Apesar das dificuldades atuais e das potenciais transformações, muitos dos estudos sobre o rádio realizados com ouvintes reafirmam que a força deste meio está, sobretudo, na interação com o seu público. No rádio contemporâneo, muitos programas são vistos pelos ouvintes como espaços de prazer e de satisfação. Neles, as audiências instituem laços de identificação e confiança com os seus apresentadores e vêm várias de suas necessidades emocionais e demandas objetivas atendidas.

Seja o carinho e atenção recebidos dos profissionais do meio, seja a força para enfrentar problemas sociais ou questionar publicamente a ação das autoridades governamentais, o rádio tem oferecido aos ouvintes brasileiros o poder, a afetividade e a credibilidade que alimentam muitos de seus programas e que garantem e justificam o seu sucesso popular.

Neste contexto, aparentemente antagônico entre consolidação histórica e renovação tecnológica de um meio de comunicação, o segredo para a manutenção da força popular do rádio é criar, continuamente, novos formatos de programas e estabelecer linguagens criativas e dinâmicas, fomentando assim, possibilidades inovadoras de interação com os seus diferentes públicos.

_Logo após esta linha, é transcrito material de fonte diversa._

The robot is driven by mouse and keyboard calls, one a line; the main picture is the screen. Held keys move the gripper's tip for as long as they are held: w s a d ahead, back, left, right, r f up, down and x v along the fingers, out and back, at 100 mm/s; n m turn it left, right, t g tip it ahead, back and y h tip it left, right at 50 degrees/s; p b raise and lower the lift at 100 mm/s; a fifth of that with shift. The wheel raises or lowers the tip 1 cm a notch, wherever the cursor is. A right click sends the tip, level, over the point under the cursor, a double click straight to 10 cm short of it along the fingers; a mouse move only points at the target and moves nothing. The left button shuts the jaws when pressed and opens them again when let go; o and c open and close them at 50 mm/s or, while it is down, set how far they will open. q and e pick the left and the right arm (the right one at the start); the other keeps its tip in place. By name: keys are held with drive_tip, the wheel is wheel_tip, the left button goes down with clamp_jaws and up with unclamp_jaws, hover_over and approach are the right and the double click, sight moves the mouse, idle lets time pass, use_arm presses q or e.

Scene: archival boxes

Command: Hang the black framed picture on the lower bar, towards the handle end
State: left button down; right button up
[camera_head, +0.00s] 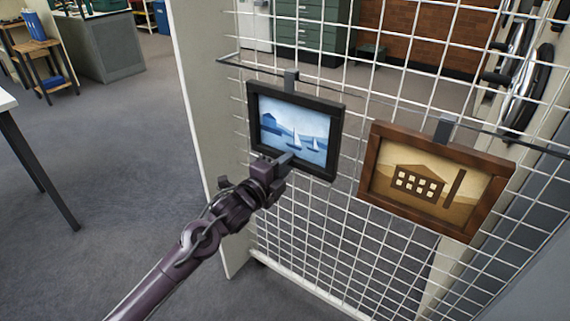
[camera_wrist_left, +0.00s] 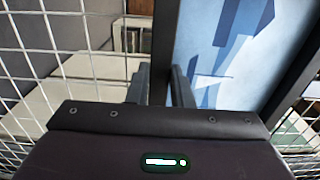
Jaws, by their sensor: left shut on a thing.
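The black framed picture (camera_head: 338,135), a blue scene with white sails, hangs or is held in front of the white wire mesh panel. A grey hook (camera_head: 291,80) at its top overlaps the thin dark bar (camera_head: 240,65) in the head view; I cannot tell whether it rests on the bar. My left gripper (camera_head: 284,160) is shut on the frame's lower edge. In the left wrist view, the fingers (camera_wrist_left: 161,85) are on either side of the dark frame edge (camera_wrist_left: 166,45). My right gripper is not in view.
A brown framed picture (camera_head: 375,192) with a building hangs by a grey hook to the right, close beside the black one. The white mesh panel (camera_head: 330,250) stands behind both. Dark wheel-like handles (camera_head: 525,88) are at the far right. Open grey floor (camera_head: 110,190) lies left.

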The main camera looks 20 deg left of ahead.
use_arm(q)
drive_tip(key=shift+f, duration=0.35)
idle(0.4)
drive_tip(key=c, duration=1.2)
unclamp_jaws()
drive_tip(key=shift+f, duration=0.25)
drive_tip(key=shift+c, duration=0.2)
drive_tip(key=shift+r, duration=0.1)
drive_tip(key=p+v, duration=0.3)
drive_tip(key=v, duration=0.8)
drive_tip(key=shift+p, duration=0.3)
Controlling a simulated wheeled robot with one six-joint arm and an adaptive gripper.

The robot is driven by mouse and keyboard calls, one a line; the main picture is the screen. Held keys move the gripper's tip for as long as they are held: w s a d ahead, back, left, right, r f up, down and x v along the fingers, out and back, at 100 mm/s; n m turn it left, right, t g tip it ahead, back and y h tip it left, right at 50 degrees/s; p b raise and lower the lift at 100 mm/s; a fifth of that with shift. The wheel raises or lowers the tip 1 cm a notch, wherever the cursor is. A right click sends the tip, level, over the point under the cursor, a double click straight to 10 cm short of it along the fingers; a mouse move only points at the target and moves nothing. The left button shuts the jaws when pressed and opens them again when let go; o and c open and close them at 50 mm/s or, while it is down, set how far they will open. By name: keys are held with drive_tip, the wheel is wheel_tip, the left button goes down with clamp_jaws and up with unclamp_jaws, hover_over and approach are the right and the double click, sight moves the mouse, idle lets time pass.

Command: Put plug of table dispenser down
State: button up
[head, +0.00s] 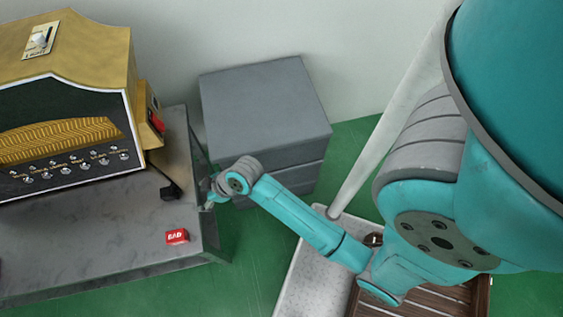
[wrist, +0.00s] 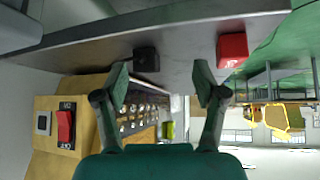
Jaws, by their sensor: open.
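The black plug (head: 172,192) lies on the grey table, right of the gold and black table dispenser (head: 118,82). A short dark cord runs from it toward the dispenser's side. In the wrist view the plug (wrist: 146,58) appears between my fingertips, nearer the left finger, with no visible contact. My gripper (head: 209,199) is at the table's right edge, to the right of the plug. In the wrist view my gripper (wrist: 162,80) has its two fingers wide apart with nothing held. The dispenser (wrist: 50,110) shows a red switch on its side.
A red block marked BAD (head: 177,236) sits on the table (head: 90,245) near its front right; it also shows in the wrist view (wrist: 232,48). A grey cabinet (head: 262,105) stands behind my arm. Green floor (head: 245,255) is clear right of the table.

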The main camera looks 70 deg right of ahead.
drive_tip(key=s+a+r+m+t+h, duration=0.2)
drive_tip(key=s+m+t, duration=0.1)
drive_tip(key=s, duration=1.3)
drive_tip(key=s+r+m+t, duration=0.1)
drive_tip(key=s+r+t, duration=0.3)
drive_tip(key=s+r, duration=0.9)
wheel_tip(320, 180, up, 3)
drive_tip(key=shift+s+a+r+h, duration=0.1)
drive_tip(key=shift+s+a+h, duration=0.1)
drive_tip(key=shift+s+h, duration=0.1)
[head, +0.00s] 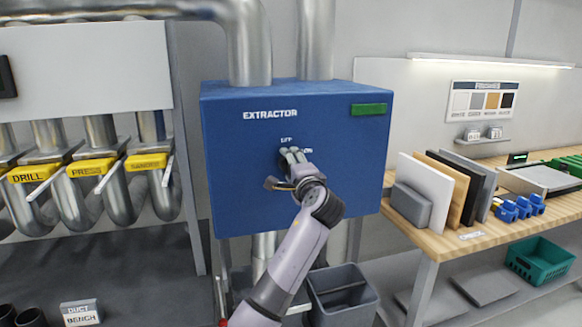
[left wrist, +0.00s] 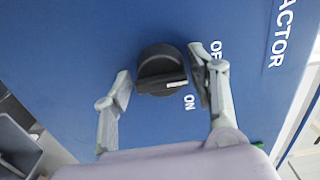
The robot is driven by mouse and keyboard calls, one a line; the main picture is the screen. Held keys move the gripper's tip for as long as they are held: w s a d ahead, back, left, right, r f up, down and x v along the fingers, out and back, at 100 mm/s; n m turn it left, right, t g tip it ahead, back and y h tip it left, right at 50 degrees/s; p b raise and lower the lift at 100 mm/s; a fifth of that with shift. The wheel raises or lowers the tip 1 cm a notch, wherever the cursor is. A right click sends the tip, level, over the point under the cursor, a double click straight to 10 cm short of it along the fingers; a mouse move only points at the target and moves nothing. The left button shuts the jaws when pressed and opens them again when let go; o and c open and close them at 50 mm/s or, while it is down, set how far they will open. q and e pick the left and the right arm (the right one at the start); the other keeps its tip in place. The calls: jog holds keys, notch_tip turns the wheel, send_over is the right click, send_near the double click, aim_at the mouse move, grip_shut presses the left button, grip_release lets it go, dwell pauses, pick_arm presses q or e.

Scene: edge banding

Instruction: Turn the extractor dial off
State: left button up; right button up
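The blue extractor box (head: 240,170) hangs on the wall, with OFF and ON labels at its middle. Its black round dial (left wrist: 160,68) shows in the left wrist view. The white mark on the dial's ridge sits at the end near the labels, closer to ON than to OFF. My left gripper (head: 291,156) is in front of the dial and hides it in the head view. In the left wrist view the gripper (left wrist: 160,82) is open, with one finger on each side of the dial. The right finger is very close to the dial; contact is unclear. My right gripper is not in view.
Metal ducts (head: 250,45) rise above the box. Yellow-tagged duct gates (head: 90,168) are at the left. A wooden bench (head: 450,245) with upright panels stands at the right. A grey bin (head: 340,290) sits below the box.

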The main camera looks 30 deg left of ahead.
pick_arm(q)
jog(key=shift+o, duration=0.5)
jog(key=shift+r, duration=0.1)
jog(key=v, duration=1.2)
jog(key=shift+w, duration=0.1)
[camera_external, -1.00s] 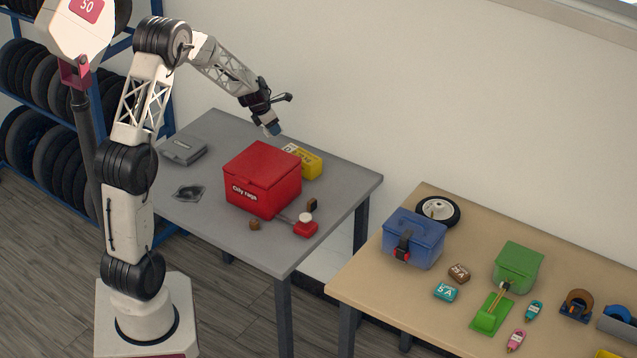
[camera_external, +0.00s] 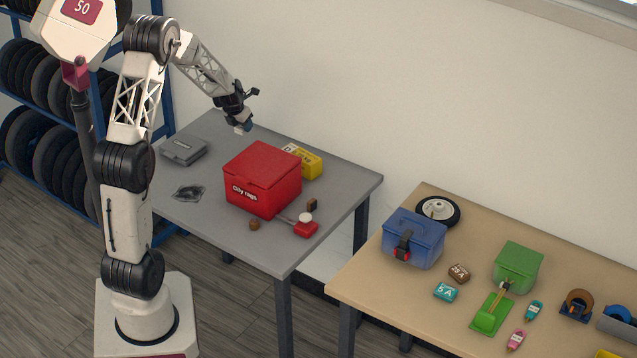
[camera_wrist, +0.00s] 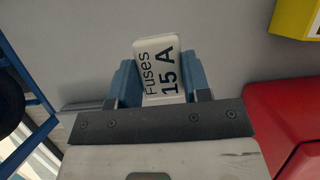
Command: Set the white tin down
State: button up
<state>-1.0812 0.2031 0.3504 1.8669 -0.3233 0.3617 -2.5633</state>
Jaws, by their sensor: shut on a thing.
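My gripper (camera_external: 244,127) is over the back part of the grey table (camera_external: 225,232), behind and left of the red box. In the wrist view my gripper (camera_wrist: 160,85) is shut on the white tin (camera_wrist: 158,62), with a blue finger on each side. The tin is labelled "Fuses 15 A". In the external view the tin is mostly hidden by the fingers. The tin appears to be above the grey table top, but I cannot tell the exact height.
A grey case (camera_external: 183,150) lies to the left. Grey table top is clear between them. The wooden table (camera_external: 400,285) at right holds a blue toolbox (camera_external: 414,240) and several tins.

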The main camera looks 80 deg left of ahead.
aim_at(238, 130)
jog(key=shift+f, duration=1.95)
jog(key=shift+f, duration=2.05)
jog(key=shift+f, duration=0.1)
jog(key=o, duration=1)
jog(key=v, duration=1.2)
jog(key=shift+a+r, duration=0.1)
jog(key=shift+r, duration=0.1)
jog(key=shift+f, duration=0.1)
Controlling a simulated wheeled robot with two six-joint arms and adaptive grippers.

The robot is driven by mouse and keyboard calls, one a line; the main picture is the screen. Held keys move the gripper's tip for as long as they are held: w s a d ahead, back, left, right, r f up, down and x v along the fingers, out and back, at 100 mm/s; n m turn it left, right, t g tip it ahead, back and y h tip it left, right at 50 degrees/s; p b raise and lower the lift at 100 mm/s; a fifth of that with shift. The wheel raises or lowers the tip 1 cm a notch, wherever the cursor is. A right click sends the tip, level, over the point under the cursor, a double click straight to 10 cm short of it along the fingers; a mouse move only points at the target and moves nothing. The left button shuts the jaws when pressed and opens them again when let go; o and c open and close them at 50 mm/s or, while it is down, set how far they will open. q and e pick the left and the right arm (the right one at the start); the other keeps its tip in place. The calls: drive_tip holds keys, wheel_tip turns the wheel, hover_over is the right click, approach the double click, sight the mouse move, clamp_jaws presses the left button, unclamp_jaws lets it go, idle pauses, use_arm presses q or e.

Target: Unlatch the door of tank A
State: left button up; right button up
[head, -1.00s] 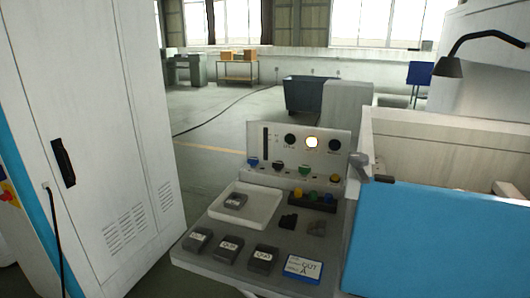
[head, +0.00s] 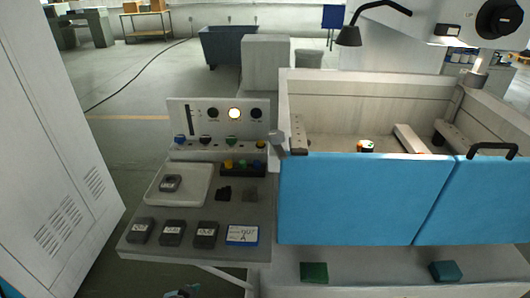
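Tank A appears to be the pale open-topped tank (head: 284,95) at the right, but no letter shows on it. Its front is a blue door (head: 352,199), standing upright and shut against the tank. A grey latch lever (head: 278,144) sits at the door's upper left corner, tilted. A second blue panel (head: 490,203) adjoins on the right, with a black handle (head: 493,147) on its top edge. Neither gripper is in view; only small dark and blue pieces, probably of my arm, show at the bottom edge.
Left of the tank stands a control console (head: 190,254) with a lit lamp, knobs, a white tray (head: 166,198), dark labelled blocks and a card reading "CUT A" (head: 242,235). A tall cabinet (head: 50,150) stands at the left. A black lamp (head: 348,36) overhangs the tank's rear.

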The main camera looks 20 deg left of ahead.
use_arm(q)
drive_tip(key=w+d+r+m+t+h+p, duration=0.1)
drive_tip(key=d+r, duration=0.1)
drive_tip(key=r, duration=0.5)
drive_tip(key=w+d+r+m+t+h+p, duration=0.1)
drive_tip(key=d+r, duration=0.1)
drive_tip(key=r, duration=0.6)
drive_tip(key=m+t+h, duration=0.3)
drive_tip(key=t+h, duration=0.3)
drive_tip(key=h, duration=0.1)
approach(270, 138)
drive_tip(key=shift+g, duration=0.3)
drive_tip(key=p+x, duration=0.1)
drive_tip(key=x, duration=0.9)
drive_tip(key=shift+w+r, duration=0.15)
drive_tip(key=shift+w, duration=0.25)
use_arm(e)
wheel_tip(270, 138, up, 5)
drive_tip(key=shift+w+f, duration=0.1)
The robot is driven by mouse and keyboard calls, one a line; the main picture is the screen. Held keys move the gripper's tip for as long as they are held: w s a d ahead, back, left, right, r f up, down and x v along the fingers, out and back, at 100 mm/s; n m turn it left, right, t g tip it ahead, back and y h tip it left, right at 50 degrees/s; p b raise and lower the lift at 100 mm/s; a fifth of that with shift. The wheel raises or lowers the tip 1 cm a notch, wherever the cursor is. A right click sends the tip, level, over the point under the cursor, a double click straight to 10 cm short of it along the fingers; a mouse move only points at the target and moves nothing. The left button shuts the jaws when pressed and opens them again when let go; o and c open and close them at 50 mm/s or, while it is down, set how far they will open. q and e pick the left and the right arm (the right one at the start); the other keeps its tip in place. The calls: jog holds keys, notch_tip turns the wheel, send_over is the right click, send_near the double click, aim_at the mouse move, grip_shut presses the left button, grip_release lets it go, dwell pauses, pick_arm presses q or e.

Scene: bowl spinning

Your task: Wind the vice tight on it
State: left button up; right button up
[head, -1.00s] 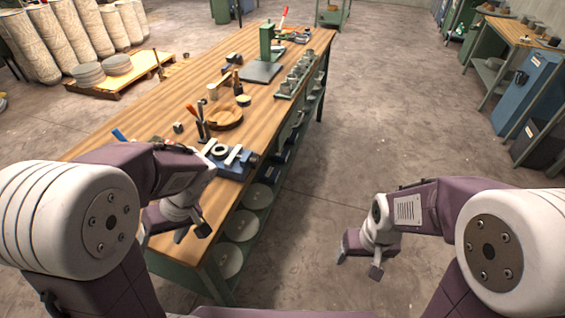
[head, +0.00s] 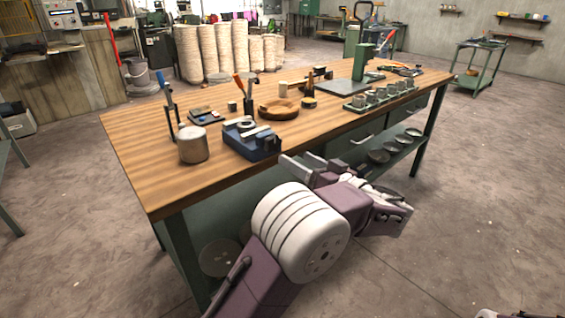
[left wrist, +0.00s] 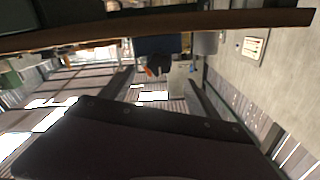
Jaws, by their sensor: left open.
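The blue vice (head: 252,142) stands on the near edge of the wooden bench in the head view. A round grey piece (head: 246,124) sits at its jaws; I cannot tell how tightly it is gripped. My left gripper (head: 306,166) is low by the bench's front edge, right of the vice, partly hidden by its own arm. In the left wrist view my left gripper (left wrist: 158,82) has its fingers spread and nothing clearly between them. A blue shape, likely the vice (left wrist: 158,46), is beyond them under the bench edge.
A grey-brown cylinder (head: 193,144) stands just left of the vice. A round wooden board (head: 278,109) and a tray of small cups (head: 380,96) lie along the bench (head: 145,165). Bare floor (head: 470,200) is open to the right.

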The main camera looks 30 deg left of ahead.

O futuro deverá revelar novos espaços de interação radiofônica que poderão confirmar as características multidimensionais do rádio. Ele já oferece serviços, informação, entretenimento e companhia... E deverá continuar assim nas próximas décadas. Quem viver, verá. Ou melhor, escutará!

(*) Carlos Eduardo Machado da Costa Esch é professor da Faculdade de Comunicação, da UnB, onde coordena a linha de pesquisa em Políticas de Comunicação e de Cultura do Programa de Pós-Graduação. Jornalista e Produtor Radiofônico, é especialista na produção de formatos radiofônicos pelo Centro Internacional de Estudos de Comunicação para a América Latina e pela Radio Neederland na Holanda, especialista e mestre em Comunicação pela UnB e mestre e doutor em Sociologia e Ciências da Comunicação pela Universidade Complutense de Madri.